◆ Supplied material ◆
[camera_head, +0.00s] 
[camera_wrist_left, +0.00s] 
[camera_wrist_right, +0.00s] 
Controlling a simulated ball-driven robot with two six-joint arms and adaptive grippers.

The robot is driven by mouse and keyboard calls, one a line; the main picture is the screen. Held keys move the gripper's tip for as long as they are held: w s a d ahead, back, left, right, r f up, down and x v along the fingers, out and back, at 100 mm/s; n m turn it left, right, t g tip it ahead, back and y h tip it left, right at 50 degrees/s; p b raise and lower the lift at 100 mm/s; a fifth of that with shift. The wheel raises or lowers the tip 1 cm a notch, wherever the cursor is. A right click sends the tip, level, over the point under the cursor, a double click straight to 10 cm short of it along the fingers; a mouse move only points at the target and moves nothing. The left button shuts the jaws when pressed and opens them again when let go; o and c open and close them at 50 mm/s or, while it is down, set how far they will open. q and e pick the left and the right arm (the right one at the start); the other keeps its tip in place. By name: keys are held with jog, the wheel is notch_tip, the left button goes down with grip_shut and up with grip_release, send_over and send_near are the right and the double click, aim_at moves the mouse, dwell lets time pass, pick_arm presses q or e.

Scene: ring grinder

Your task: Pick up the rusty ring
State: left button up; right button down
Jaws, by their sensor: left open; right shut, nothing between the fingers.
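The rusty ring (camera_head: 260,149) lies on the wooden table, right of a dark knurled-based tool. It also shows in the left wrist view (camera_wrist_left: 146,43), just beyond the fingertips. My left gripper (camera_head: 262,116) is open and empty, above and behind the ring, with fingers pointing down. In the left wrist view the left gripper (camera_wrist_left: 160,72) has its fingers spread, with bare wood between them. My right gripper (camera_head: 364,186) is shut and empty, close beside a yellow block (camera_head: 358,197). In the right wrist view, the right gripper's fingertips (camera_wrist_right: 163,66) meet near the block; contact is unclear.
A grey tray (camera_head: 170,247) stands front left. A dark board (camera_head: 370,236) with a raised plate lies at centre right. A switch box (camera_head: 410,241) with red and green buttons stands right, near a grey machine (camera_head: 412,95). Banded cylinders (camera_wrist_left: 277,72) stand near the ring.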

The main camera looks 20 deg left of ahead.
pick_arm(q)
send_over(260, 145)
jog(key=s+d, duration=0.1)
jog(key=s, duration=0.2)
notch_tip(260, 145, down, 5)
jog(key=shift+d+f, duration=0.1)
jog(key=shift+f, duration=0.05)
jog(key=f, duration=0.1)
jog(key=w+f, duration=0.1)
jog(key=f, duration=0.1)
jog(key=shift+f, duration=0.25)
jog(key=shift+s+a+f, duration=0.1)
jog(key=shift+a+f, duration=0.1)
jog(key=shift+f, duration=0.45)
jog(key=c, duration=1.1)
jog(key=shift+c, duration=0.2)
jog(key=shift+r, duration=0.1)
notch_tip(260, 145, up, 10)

◆ Exercise brief ◆
Word for word, write out the data.

◆ Exercise output ◆
[camera_head, +0.00s] 
[camera_wrist_left, +0.00s] 
[camera_wrist_right, +0.00s] 
Controlling a simulated ball-driven robot with two six-joint arms and adaptive grippers.

The robot is driven by mouse and keyboard calls, one a line; the main picture is the screen. Held keys move the gripper's tip for as long as they are held: w s a d ahead, back, left, right, r f up, down and x v along the fingers, out and back, at 100 mm/s; n m turn it left, right, t g tip it ahead, back and y h tip it left, right at 50 degrees/s; p b raise and lower the lift at 100 mm/s; a fifth of that with shift. The wheel raises or lowers the tip 1 cm a notch, wherever the cursor is. A right click sends the tip, level, over the point under the cursor, a double click straight to 10 cm short of it along the fingers; a mouse move only points at the target and moves nothing. The left button shuts the jaws when pressed and opens them again when let go; o and c open and close them at 50 mm/s or, while it is down, set how far they will open. q and e pick the left and the right arm (the right one at the start); the other keeps its tip in place. By name: keys are held with jog, the wheel is notch_tip, the left button goes down with grip_shut and up with grip_release, send_over and send_near are the right and the double click, aim_at moves the mouse, dwell lets time pass, pick_arm presses q or e.

Scene: ring grinder

Your task: Pick up the rusty ring
State: left button up; right button down
Jaws, by their sensor: left open; right shut, nothing between the fingers.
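The rusty ring (camera_head: 260,149) lies on the wooden table, right of a dark knurled-based tool. It also shows in the left wrist view (camera_wrist_left: 146,43), just beyond the fingertips. My left gripper (camera_head: 262,116) is open and empty, above and behind the ring, with fingers pointing down. In the left wrist view the left gripper (camera_wrist_left: 160,72) has its fingers spread, with bare wood between them. My right gripper (camera_head: 364,186) is shut and empty, close beside a yellow block (camera_head: 358,197). In the right wrist view, the right gripper's fingertips (camera_wrist_right: 163,66) meet near the block; contact is unclear.
A grey tray (camera_head: 170,247) stands front left. A dark board (camera_head: 370,236) with a raised plate lies at centre right. A switch box (camera_head: 410,241) with red and green buttons stands right, near a grey machine (camera_head: 412,95). Banded cylinders (camera_wrist_left: 277,72) stand near the ring.

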The main camera looks 20 deg left of ahead.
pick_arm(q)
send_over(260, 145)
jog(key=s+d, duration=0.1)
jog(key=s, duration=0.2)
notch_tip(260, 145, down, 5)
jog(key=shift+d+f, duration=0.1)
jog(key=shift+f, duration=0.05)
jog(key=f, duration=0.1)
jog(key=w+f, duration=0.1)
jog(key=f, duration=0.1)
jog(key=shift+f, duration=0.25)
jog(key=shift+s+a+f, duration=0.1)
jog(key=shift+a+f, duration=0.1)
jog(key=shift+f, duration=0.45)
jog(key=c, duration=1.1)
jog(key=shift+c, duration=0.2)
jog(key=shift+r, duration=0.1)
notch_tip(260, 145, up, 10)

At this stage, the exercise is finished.